Return the lines from the line containing "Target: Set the" through the line containing "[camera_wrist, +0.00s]" exactly. No other line should appear in the answer.

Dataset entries
-*-

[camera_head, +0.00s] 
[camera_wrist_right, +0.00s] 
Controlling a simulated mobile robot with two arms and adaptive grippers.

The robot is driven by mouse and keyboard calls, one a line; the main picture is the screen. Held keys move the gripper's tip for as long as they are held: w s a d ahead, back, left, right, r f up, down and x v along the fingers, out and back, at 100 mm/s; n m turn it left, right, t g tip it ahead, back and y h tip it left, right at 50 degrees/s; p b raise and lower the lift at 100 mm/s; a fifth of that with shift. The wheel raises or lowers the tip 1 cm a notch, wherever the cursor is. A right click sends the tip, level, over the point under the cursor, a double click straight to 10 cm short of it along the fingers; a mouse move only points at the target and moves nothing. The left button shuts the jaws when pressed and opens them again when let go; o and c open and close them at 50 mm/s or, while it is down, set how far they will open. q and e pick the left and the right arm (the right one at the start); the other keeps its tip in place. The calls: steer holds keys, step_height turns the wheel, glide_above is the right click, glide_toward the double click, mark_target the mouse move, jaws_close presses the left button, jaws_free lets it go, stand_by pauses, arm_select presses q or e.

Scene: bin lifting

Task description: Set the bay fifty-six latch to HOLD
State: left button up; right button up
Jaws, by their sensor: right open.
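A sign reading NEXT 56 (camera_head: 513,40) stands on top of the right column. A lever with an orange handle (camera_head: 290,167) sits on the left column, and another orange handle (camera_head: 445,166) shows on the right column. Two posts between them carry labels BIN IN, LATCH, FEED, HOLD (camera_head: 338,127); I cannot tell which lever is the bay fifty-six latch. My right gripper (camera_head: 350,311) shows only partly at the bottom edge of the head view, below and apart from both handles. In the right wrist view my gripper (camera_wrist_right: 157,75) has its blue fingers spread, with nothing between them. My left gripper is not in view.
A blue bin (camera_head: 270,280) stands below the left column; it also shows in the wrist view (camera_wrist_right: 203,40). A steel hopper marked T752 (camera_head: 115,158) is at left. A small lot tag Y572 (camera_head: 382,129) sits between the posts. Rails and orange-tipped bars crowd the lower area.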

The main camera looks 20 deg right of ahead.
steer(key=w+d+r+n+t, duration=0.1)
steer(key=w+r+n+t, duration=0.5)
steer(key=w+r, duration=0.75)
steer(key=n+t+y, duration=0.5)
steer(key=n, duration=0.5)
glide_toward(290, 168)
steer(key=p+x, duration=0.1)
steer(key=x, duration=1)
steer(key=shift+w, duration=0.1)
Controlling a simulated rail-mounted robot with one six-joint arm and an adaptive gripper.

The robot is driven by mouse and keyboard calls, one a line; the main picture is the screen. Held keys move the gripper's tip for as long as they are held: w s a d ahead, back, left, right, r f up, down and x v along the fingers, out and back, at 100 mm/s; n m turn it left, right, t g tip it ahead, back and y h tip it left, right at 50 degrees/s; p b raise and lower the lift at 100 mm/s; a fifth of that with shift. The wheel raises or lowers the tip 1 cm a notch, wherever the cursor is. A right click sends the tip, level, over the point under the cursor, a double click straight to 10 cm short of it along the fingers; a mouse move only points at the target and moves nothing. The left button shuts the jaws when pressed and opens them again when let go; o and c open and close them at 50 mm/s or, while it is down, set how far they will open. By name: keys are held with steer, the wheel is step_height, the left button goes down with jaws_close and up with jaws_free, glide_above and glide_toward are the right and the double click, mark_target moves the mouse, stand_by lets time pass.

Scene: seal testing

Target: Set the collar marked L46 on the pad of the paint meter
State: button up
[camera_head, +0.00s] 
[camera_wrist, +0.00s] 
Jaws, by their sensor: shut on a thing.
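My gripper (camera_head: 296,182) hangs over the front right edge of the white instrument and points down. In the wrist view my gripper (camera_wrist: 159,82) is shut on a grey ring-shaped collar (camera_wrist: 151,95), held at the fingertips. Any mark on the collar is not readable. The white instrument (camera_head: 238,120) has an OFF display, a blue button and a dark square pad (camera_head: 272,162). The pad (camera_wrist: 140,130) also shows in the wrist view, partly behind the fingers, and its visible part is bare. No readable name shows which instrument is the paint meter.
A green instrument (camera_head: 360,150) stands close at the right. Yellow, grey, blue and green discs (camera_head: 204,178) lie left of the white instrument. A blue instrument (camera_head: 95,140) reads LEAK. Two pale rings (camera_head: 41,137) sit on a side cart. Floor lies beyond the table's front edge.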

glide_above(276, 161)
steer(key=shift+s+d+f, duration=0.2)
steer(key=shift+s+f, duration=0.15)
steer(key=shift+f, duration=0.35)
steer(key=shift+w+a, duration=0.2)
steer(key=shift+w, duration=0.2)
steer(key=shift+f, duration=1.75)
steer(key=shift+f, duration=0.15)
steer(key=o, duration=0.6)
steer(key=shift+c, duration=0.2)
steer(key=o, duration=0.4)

-*-

Written response
Target: Set the collar marked L46 on the pad of the paint meter
State: button up
[camera_head, +0.00s] 
[camera_wrist, +0.00s] 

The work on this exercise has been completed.